CHAGALL, ENTRE GUERRE ET PAIX
Article
publié dans la Lettre n° 355
du
27 mai 2013
CHAGALL, ENTRE GUERRE ET PAIX. Né
en 1887 près de Vitebsk, en Russie, Marc Chagall a connu deux guerres,
l’exil et la mort de sa femme Bella, et a côtoyé les artistes les
plus novateurs de son époque. Néanmoins son art est resté très figuratif,
puisant son inspiration dans le judaïsme et la Russie de son enfance.
Si le thème de l’exposition semble limitatif, en fait nous avons
un aperçu très complet de l’art de Chagall à travers quelque 105
œuvres faisant appel à toutes sortes de techniques (huile, gouache,
dessin, lithographie, gravure). La scénographie de l’exposition,
très réussie, est originale avec ses méandres et permet de bien
distinguer les différentes sections du parcours.
D’emblée on commence par « La Russie en temps de guerre » et par
« Bella ». Chagall, qui était depuis trois ans à Paris retourne
en Russie en 1914. La guerre étant déclarée, il ne peut repartir
et y reste huit ans. Il épouse Bella en 1915. Des portraits qu’il
fait d’elle on voit Bella et Ida à la fenêtre (1915). Le
célèbre Les Amoureux en vert est peint à la même époque (1916-1917).
Vitebsk, aujourd’hui en Biélorussie, est une ville de garnison et
Chagall assiste aux mouvements de troupes et aux exodes de population
avant d’être mobilisé en 1915 à Saint-Pétersbourg. De cette période
on voit surtout des œuvres sur papier (crayon, encre, gouache),
d’une grande maîtrise, comme Le soldat blessé ou Couple
de paysans, départ pour la guerre, tous deux de 1914.
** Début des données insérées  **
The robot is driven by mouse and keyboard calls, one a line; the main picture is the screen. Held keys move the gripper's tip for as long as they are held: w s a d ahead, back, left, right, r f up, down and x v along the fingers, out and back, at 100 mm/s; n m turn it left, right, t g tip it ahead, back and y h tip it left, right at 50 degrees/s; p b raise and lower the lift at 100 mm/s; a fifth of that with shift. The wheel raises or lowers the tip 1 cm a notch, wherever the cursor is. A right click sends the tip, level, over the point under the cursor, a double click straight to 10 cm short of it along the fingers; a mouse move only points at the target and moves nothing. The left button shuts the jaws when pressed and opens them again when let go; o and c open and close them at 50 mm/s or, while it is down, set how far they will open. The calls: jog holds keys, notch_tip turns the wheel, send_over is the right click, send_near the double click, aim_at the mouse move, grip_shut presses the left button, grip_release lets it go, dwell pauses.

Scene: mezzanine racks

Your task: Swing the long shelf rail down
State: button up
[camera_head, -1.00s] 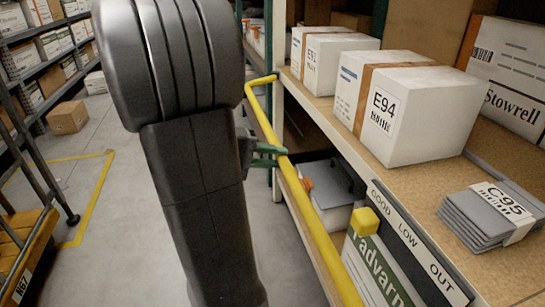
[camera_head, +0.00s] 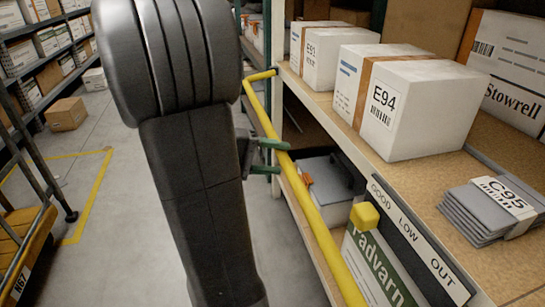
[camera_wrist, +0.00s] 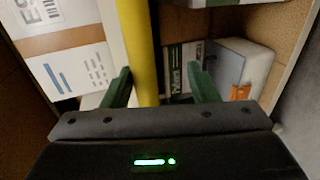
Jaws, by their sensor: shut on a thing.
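The long yellow shelf rail (camera_head: 311,209) runs along the front of the rack, below the shelf edge. Its far end bends toward the rack post. My gripper (camera_head: 268,157) has its green fingers at the rail, partly hidden behind my dark arm. In the wrist view my gripper (camera_wrist: 161,88) has one finger on each side of the rail (camera_wrist: 140,45). The rail lies close to the left finger, with a visible gap toward the right one. A GOOD, LOW, OUT strip (camera_head: 415,240) sits on the shelf front, with a yellow block (camera_head: 364,216) by its GOOD end.
White cartons, one marked E94 (camera_head: 419,108), and a grey stack marked C95 (camera_head: 490,211) stand on the shelf (camera_head: 408,182). A grey-lidded bin (camera_head: 330,190) sits below. A yellow cart (camera_head: 22,255) is at left. The aisle floor between is clear; a carton (camera_head: 66,114) lies farther back.

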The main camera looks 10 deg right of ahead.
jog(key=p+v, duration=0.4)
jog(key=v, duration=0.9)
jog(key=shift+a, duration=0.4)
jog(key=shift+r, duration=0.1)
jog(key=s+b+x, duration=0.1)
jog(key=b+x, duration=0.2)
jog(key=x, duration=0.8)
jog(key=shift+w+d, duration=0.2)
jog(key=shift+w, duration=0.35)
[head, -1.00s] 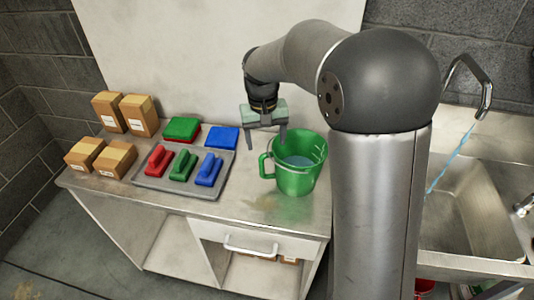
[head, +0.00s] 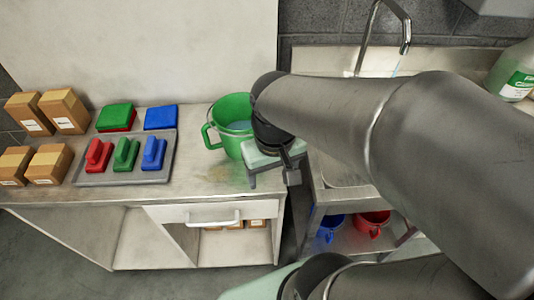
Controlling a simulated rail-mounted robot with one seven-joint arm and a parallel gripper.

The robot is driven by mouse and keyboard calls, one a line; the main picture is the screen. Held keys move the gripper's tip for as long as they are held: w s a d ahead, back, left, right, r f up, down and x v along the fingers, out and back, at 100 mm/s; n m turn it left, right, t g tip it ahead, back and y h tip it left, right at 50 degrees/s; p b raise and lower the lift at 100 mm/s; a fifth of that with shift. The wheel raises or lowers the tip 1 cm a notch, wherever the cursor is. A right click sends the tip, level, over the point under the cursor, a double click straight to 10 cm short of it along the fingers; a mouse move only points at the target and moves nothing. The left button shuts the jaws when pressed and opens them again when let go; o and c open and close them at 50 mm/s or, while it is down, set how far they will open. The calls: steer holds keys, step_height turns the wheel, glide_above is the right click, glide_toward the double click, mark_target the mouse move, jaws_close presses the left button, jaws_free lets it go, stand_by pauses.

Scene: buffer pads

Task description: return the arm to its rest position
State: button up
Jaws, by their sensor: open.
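My gripper (head: 272,182) is open and empty, with its fingers pointing down. In the head view it hangs in front of and to the right of the green bucket (head: 233,118), over the right front corner of the counter. My arm reaches to it from the right and hides part of the sink area. The green bucket stands upright on the counter with bluish liquid in it.
A grey tray (head: 88,178) holds red, green and blue handled blocks. Coloured pads (head: 161,117) and cardboard boxes (head: 64,111) stand near it. A tap (head: 404,35) rises behind the sink. Blue and red buckets (head: 373,220) sit on a low shelf at right. A bottle (head: 517,75) is at far right.

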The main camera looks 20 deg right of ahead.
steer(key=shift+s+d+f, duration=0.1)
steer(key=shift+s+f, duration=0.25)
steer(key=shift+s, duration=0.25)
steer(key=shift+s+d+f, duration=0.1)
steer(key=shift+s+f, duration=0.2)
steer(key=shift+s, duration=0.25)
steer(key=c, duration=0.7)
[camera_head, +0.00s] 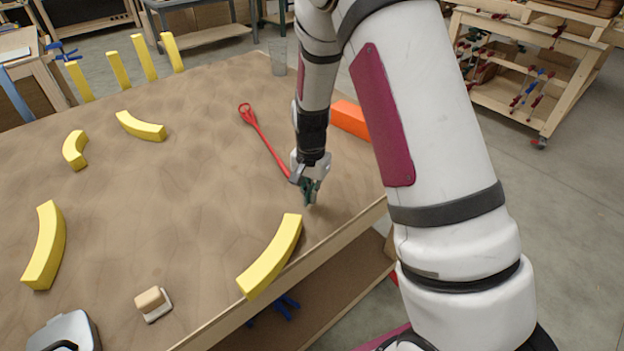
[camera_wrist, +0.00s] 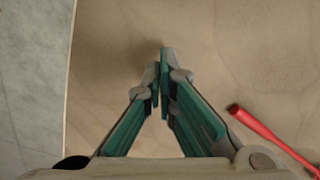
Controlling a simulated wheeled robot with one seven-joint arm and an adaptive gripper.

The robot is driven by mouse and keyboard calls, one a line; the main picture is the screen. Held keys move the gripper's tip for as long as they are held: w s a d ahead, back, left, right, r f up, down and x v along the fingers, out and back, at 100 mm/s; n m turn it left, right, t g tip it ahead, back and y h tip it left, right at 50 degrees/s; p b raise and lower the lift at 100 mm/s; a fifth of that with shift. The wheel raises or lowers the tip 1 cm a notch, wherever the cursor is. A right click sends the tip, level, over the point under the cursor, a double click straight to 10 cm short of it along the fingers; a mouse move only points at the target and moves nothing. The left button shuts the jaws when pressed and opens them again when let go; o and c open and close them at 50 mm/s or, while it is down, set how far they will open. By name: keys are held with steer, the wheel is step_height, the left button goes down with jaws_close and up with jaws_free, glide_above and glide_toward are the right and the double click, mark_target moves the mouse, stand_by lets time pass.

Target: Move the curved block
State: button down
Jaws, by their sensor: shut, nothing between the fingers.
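Several yellow curved blocks lie on the brown table (camera_head: 190,210). One curved block (camera_head: 272,258) lies near the front edge, just below and left of my gripper in the head view. Another curved block (camera_head: 45,245) is at the left, and two smaller ones, a block (camera_head: 75,149) and a block (camera_head: 141,126), lie farther back. My gripper (camera_head: 309,198) is shut and empty, apart from any block, pointing down above the table. In the wrist view my gripper's green-padded fingers (camera_wrist: 163,82) meet at the tips over bare tabletop, with no curved block in view.
A red long-handled tool (camera_head: 262,138) lies beside my gripper; its end shows in the wrist view (camera_wrist: 262,130). An orange block (camera_head: 350,119) is behind my arm. A sanding block (camera_head: 153,303) lies near the front. Several upright yellow pieces (camera_head: 144,58) stand at the back edge.

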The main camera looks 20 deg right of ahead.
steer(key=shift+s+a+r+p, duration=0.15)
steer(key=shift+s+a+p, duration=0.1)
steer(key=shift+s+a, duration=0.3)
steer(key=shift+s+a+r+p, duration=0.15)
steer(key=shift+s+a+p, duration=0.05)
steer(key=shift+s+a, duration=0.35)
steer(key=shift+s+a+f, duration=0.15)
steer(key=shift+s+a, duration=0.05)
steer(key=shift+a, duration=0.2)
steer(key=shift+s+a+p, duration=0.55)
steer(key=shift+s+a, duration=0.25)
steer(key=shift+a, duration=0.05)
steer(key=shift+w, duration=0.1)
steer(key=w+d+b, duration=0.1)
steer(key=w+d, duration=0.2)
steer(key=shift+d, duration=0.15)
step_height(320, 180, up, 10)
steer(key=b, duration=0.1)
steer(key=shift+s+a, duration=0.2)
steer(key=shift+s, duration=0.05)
Vitebsk est un autre sujet récurrent qui l’inspirera même après
son départ. Les thèmes qu’il traite sont issus de la vie juive et
montre des personnages que l’on peut identifier comme juifs. C’est
évident avec L’Homme à la barbe (1911) ou La Thora sur
le dos (1933). Cela l’est aussi avec Au-dessus de Vitebsk
(1915-1920) où l’on voit un petit personnage volant au-dessus de
maisons couvertes de neige, illustration littérale du thème du juif
errant, « l’homme de l’air » en yiddish. Ces personnages flottant
au-dessus du paysage apparaîtront de manière constante dans toute
l’œuvre de Chagall.
La section suivante « L’entre-deux-guerres en France » nous présente,
sous forme de grandes gouaches, les travaux préparatoires de l’artiste,
chargé par Ambroise Vollard d’illustrer la Bible. S’il connaît bien
le sujet, Chagall ira néanmoins en Palestine, en 1931, pour comprendre
la terre mythique de ses ancêtres. A côté de cette recherche du
sacré, nous avons quelques tableaux illustrant le rêve. Chagall
crée des rencontres d’apparence incongrue telle Le Rêve (1927)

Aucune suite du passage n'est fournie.